### Work to do:
Copy only this: the line containing "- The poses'", the line containing "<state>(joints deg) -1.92", and every line between them, exactly as written.

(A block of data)
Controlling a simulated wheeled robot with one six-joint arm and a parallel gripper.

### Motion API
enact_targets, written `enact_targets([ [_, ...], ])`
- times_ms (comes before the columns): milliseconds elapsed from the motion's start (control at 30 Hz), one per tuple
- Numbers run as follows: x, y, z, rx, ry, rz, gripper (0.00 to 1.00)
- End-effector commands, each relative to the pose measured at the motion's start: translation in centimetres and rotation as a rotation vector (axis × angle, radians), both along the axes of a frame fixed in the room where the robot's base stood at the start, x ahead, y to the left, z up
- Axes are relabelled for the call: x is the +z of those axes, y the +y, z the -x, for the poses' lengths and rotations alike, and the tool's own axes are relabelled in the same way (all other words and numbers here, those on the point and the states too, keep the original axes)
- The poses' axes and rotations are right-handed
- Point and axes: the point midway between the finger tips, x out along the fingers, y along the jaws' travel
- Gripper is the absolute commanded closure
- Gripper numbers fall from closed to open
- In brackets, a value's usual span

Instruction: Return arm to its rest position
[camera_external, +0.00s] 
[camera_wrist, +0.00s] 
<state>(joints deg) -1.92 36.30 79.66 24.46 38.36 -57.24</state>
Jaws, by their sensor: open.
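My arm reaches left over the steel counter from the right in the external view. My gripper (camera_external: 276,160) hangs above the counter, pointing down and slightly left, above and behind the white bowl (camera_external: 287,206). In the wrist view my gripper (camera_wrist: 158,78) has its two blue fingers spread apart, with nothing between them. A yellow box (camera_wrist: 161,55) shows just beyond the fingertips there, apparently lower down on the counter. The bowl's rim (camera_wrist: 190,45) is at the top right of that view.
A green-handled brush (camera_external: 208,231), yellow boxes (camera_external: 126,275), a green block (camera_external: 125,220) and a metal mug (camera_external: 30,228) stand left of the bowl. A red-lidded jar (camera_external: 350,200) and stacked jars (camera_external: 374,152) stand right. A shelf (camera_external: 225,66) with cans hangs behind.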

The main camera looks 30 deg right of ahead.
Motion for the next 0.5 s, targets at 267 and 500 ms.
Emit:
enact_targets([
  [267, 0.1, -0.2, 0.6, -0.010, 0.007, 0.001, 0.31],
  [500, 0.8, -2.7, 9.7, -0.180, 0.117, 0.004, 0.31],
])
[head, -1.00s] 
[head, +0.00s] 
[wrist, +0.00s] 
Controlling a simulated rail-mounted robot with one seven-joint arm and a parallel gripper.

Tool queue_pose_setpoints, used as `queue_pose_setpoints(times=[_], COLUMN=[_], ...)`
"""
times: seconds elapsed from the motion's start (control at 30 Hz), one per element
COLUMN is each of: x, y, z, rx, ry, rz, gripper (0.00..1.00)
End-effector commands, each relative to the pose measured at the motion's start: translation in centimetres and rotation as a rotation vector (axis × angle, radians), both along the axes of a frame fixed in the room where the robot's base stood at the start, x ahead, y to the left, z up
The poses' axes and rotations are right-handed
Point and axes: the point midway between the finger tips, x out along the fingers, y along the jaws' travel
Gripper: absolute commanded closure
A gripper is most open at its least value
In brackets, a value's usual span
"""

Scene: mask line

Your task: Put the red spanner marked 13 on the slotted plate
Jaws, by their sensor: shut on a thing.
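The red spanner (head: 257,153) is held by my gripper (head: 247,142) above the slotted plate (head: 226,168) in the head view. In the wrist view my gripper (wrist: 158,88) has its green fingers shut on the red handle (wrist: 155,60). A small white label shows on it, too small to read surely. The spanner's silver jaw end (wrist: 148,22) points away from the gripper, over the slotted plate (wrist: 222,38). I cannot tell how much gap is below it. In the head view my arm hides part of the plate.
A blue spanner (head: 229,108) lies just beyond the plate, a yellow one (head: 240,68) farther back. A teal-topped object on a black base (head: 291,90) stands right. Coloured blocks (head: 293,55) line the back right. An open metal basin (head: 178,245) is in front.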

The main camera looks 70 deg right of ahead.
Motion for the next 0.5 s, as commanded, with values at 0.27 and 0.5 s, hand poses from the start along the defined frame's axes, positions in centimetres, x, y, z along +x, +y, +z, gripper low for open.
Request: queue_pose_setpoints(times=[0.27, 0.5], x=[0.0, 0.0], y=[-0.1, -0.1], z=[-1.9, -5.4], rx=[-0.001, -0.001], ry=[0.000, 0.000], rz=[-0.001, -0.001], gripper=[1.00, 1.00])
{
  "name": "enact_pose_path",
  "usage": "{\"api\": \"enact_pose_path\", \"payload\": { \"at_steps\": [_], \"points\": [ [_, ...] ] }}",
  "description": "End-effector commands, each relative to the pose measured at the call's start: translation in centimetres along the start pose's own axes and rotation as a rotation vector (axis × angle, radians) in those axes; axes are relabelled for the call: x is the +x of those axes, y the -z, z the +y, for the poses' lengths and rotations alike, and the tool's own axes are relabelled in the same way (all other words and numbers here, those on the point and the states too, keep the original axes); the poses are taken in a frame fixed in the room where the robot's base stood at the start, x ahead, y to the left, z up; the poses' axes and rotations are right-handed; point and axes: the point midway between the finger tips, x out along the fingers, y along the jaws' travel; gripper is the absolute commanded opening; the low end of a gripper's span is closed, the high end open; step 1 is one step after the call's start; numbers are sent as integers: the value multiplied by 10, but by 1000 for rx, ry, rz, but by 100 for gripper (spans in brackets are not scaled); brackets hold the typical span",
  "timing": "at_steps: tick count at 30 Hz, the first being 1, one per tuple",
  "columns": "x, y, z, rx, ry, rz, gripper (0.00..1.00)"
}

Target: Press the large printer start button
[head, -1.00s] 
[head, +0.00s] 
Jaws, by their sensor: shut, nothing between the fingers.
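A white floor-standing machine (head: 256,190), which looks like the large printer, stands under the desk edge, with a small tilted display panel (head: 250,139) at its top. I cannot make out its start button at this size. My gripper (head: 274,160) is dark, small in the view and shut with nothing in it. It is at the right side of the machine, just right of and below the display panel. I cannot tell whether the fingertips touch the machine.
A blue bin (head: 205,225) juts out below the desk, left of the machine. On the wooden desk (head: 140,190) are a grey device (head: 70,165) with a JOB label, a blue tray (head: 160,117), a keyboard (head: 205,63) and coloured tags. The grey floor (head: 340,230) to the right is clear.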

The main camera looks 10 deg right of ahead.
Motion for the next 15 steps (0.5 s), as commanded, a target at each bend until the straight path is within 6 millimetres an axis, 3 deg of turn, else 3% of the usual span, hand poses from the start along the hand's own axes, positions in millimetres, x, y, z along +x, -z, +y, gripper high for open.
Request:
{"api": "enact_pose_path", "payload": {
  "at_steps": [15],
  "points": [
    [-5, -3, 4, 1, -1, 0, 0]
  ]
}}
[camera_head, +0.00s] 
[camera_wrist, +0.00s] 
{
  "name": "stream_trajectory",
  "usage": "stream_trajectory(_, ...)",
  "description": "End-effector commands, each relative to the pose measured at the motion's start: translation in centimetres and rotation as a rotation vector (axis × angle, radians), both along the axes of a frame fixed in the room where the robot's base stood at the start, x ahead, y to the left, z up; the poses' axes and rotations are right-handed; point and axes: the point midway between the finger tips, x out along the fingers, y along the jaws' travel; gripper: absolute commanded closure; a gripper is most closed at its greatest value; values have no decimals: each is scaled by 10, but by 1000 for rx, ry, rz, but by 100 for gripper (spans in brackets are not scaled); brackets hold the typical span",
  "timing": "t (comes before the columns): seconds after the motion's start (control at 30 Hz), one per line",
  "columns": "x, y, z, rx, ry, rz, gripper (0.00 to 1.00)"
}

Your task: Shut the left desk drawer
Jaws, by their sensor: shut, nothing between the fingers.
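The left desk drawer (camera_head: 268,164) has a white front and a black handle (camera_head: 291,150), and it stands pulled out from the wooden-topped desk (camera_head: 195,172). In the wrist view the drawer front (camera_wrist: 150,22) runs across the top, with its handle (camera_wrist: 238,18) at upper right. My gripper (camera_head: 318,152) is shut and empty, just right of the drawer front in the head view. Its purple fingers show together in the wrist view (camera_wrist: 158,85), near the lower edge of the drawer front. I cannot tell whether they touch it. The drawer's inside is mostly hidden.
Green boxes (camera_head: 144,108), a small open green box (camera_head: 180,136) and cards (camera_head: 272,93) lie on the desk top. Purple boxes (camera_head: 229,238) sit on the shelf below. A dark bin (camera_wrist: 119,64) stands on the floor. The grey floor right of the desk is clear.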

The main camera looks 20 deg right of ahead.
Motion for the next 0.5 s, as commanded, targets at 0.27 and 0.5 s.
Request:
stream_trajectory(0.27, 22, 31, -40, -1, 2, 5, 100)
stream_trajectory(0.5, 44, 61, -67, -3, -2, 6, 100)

### Output:
- The poses' axes and rotations are right-handed
- Point and axes: the point midway between the finger tips, x out along the fingers, y along the jaws' travel
- Gripper is the absolute commanded closure
- Gripper numbers fall from closed to open
- In brackets, a value's usual span

Instruction: Return arm to its rest position
[camera_external, +0.00s] 
[camera_wrist, +0.00s] 
<state>(joints deg) -1.92 36.30 79.66 24.46 38.36 -57.24</state>

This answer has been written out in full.